Material shown>

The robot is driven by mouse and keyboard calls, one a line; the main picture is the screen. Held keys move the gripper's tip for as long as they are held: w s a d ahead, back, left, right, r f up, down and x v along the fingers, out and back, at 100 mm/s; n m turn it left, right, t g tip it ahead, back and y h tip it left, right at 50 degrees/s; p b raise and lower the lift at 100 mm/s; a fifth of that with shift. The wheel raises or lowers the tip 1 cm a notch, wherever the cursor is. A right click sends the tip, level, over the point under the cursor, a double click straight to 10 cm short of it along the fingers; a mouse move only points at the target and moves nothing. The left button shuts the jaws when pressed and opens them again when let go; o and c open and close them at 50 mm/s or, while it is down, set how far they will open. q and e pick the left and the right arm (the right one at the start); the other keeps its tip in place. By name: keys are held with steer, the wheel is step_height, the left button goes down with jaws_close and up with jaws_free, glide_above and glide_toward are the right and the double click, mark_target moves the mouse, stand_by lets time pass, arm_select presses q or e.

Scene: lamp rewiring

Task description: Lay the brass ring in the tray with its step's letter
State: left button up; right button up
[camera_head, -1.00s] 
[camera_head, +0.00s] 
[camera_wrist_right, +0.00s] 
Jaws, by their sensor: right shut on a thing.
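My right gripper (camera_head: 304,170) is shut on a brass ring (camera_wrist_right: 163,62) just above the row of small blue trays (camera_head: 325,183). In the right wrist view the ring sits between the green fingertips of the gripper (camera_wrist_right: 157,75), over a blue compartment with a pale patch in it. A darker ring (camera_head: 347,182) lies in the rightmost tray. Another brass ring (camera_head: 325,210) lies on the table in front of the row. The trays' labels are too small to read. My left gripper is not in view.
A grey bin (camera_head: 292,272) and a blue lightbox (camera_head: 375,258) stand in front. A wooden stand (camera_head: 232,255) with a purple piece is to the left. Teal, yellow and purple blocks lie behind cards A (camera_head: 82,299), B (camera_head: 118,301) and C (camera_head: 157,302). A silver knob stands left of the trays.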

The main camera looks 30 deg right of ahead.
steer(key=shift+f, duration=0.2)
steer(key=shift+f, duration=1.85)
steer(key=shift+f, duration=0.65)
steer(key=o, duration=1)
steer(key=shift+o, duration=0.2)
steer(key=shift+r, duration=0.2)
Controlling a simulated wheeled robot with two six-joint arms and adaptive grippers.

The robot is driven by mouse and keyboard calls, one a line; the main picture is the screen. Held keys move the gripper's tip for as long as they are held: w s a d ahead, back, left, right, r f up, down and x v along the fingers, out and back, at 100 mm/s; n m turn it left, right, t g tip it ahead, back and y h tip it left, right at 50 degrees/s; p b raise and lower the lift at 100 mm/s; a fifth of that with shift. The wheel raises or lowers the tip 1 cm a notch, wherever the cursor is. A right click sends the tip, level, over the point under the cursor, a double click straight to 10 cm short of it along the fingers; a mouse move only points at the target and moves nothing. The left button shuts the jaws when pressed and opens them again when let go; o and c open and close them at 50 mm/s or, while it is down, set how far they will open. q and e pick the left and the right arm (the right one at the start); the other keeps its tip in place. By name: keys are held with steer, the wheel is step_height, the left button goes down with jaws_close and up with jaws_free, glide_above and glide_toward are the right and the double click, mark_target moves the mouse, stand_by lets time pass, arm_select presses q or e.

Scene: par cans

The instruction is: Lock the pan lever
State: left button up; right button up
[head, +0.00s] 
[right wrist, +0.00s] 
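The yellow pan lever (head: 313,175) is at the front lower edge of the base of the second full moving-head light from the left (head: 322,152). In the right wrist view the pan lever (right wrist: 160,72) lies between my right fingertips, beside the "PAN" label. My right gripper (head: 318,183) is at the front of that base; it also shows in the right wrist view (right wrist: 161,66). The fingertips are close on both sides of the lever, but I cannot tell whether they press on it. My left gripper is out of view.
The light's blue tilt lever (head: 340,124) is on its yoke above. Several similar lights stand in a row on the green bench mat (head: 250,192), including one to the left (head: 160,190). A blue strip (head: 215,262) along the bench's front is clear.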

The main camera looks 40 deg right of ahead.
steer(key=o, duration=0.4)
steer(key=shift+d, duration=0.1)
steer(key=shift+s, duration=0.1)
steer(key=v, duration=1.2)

Task details> Reproduce the material in full, with no word added or dropped.

Answer to the exercise>
The robot is driven by mouse and keyboard calls, one a line; the main picture is the screen. Held keys move the gripper's tip for as long as they are held: w s a d ahead, back, left, right, r f up, down and x v along the fingers, out and back, at 100 mm/s; n m turn it left, right, t g tip it ahead, back and y h tip it left, right at 50 degrees/s; p b raise and lower the lift at 100 mm/s; a fifth of that with shift. The wheel raises or lowers the tip 1 cm a notch, wherever the cursor is. A right click sends the tip, level, over the point under the cursor, a double click straight to 10 cm short of it along the fingers; a mouse move only points at the target and moves nothing. The left button shuts the jaws when pressed and opens them again when let go; o and c open and close them at 50 mm/s or, while it is down, set how far they will open. q and e pick the left and the right arm (the right one at the start); the other keeps its tip in place. By name: keys are held with steer, the wheel is step_height, the left button goes down with jaws_close and up with jaws_free, glide_above and glide_toward are the right and the double click, mark_target moves the mouse, stand_by lets time pass, arm_select presses q or e.

Scene: lamp rewiring

Task description: Lay the brass ring in the tray with its step's letter
State: left button up; right button up
[camera_head, -1.00s] 
[camera_head, +0.00s] 
[camera_wrist_right, +0.00s] 
Jaws, by their sensor: right shut on a thing.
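My right gripper (camera_head: 304,170) is shut on a brass ring (camera_wrist_right: 163,62) just above the row of small blue trays (camera_head: 325,183). In the right wrist view the ring sits between the green fingertips of the gripper (camera_wrist_right: 157,75), over a blue compartment with a pale patch in it. A darker ring (camera_head: 347,182) lies in the rightmost tray. Another brass ring (camera_head: 325,210) lies on the table in front of the row. The trays' labels are too small to read. My left gripper is not in view.
A grey bin (camera_head: 292,272) and a blue lightbox (camera_head: 375,258) stand in front. A wooden stand (camera_head: 232,255) with a purple piece is to the left. Teal, yellow and purple blocks lie behind cards A (camera_head: 82,299), B (camera_head: 118,301) and C (camera_head: 157,302). A silver knob stands left of the trays.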

The main camera looks 30 deg right of ahead.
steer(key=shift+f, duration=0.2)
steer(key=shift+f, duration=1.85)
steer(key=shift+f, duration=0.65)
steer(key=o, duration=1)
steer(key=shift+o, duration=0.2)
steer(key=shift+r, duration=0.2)
Controlling a simulated wheeled robot with two six-joint arms and adaptive grippers.

The robot is driven by mouse and keyboard calls, one a line; the main picture is the screen. Held keys move the gripper's tip for as long as they are held: w s a d ahead, back, left, right, r f up, down and x v along the fingers, out and back, at 100 mm/s; n m turn it left, right, t g tip it ahead, back and y h tip it left, right at 50 degrees/s; p b raise and lower the lift at 100 mm/s; a fifth of that with shift. The wheel raises or lowers the tip 1 cm a notch, wherever the cursor is. A right click sends the tip, level, over the point under the cursor, a double click straight to 10 cm short of it along the fingers; a mouse move only points at the target and moves nothing. The left button shuts the jaws when pressed and opens them again when let go; o and c open and close them at 50 mm/s or, while it is down, set how far they will open. q and e pick the left and the right arm (the right one at the start); the other keeps its tip in place. By name: keys are held with steer, the wheel is step_height, the left button goes down with jaws_close and up with jaws_free, glide_above and glide_toward are the right and the double click, mark_target moves the mouse, stand_by lets time pass, arm_select presses q or e.

Scene: par cans

The instruction is: Lock the pan lever
State: left button up; right button up
[head, +0.00s] 
[right wrist, +0.00s] 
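The yellow pan lever (head: 313,175) is at the front lower edge of the base of the second full moving-head light from the left (head: 322,152). In the right wrist view the pan lever (right wrist: 160,72) lies between my right fingertips, beside the "PAN" label. My right gripper (head: 318,183) is at the front of that base; it also shows in the right wrist view (right wrist: 161,66). The fingertips are close on both sides of the lever, but I cannot tell whether they press on it. My left gripper is out of view.
The light's blue tilt lever (head: 340,124) is on its yoke above. Several similar lights stand in a row on the green bench mat (head: 250,192), including one to the left (head: 160,190). A blue strip (head: 215,262) along the bench's front is clear.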

The main camera looks 40 deg right of ahead.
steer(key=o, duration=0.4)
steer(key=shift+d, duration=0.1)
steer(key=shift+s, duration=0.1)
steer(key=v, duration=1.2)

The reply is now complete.